**EXERCISE**. Find each line with "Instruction" and copy it.
-- start RECORDS TO USE --
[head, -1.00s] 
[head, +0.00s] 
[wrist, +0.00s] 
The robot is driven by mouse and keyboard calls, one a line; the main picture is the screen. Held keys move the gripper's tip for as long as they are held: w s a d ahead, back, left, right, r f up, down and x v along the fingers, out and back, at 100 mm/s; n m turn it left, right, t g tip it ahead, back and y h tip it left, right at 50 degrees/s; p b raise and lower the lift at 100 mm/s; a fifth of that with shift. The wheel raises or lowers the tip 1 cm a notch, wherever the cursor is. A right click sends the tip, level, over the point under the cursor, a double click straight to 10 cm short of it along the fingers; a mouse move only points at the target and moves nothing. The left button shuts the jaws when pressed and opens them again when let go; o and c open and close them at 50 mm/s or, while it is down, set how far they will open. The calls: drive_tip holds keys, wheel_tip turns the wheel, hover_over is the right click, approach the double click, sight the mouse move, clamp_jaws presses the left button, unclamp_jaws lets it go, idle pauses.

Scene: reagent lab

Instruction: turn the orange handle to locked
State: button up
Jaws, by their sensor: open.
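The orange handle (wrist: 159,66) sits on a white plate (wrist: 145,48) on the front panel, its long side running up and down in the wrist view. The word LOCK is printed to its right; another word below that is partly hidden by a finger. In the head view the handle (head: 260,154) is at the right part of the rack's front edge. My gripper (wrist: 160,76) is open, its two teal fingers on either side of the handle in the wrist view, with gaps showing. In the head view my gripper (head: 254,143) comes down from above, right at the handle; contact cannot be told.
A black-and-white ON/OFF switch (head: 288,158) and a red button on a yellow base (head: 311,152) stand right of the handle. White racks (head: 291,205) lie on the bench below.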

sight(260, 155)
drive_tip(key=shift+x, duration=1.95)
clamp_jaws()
-- end RECORDS TO USE --
-- start RECORDS TO USE --
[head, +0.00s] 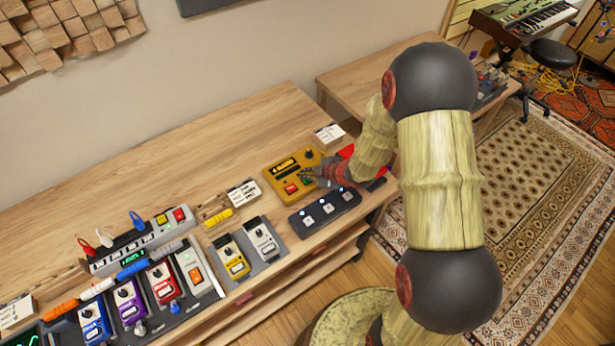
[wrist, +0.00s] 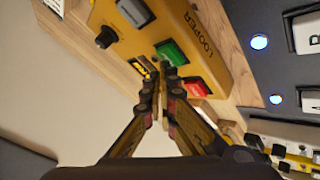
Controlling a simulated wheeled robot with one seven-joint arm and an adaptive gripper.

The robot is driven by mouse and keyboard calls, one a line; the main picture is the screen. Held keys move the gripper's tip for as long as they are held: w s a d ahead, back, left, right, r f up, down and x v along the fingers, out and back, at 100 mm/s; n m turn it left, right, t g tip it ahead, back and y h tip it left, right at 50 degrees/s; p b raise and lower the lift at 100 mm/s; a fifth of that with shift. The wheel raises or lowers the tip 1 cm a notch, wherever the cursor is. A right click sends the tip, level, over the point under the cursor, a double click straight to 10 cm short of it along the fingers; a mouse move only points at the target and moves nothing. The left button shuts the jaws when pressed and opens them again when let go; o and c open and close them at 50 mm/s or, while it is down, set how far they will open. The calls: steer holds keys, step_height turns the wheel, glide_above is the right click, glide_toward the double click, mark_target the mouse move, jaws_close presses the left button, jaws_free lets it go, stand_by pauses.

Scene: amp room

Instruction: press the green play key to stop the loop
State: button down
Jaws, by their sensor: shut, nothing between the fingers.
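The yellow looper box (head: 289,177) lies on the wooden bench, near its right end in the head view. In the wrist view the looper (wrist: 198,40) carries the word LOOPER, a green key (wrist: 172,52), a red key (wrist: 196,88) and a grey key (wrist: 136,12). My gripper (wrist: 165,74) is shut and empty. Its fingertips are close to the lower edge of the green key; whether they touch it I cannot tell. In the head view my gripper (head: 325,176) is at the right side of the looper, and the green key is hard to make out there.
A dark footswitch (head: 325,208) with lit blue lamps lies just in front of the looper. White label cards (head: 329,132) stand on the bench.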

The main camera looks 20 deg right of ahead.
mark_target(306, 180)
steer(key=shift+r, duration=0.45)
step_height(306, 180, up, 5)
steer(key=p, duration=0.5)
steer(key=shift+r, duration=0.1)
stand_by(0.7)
-- end RECORDS TO USE --
**SOLUTION FOR THIS TASK**.
Instruction: turn the orange handle to locked
Instruction: press the green play key to stop the loop

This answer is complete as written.